There are a other reasons to make a dynamic site look static. Major search engines and other robots often refuse to index sites that look dynamic, stopping when they see URLs that look dynamic (.jsp, .cgi, .asp, /cgi-bin, etc.), because some sites could send a crawler crawling through millions of dynamically generated pages, wasting the time and bandwidth of the crawler while overloading the dynamic site. Thus, many worthwhile dynamic sites lose the hits they could get by being indexed. If a finite subset of a database driven site is worth indexing, making it look static could increase your traffic and help people find a useful resource. Also, when you hide the mechanics of your site, you make it a little harder for hackers to take advantage of published and unpublished weaknesses of your server software.
Next, I'll talk about the hardware and software that Common
Weeds depends on and how to set up a system to run it. Our
development system is a 350 Mhz Pentium 2 with 64 megs of RAM. it
runs Debian Linux 2.0. I use Apache as a web server, with the
optional mod_rewrite module compiled in (which is included with the
Apache source but disabled by default, see http://www.apache.org/)
as well as the Apache Jserv servlet engine (see
add support for JSP, I use Sun's reference implementation,
Configuration depends on your web server and servlet engine.
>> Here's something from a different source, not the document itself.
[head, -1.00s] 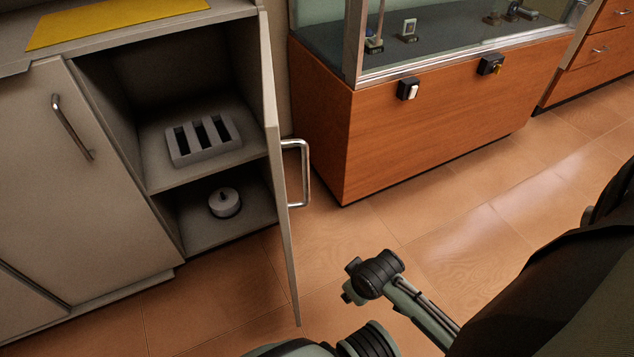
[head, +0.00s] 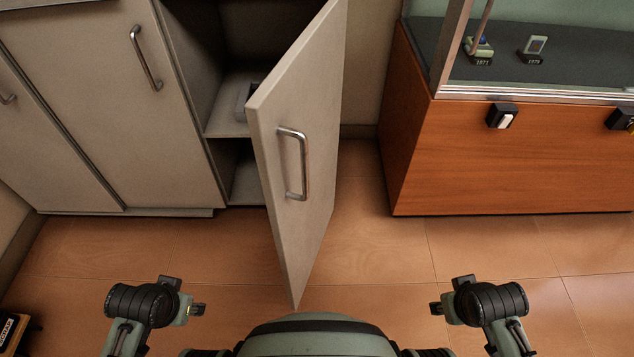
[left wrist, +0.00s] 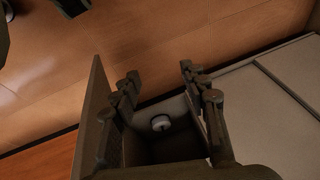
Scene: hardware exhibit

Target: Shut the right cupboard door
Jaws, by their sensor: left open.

After getting Apache, JServ and the JSP reference implementation working, I had to make two changes to run my application: first, I had to add the mm.mysql driver to the permanent classpath of the servlet engine.
The java class files (servlets, beans, and supporting files) are packaged in a JAR file, which I add as a JServ repository. Unlike the permanent class path, JServ monitors files in the repository and reloads them when they change so I can develop without restarting the servlet engine.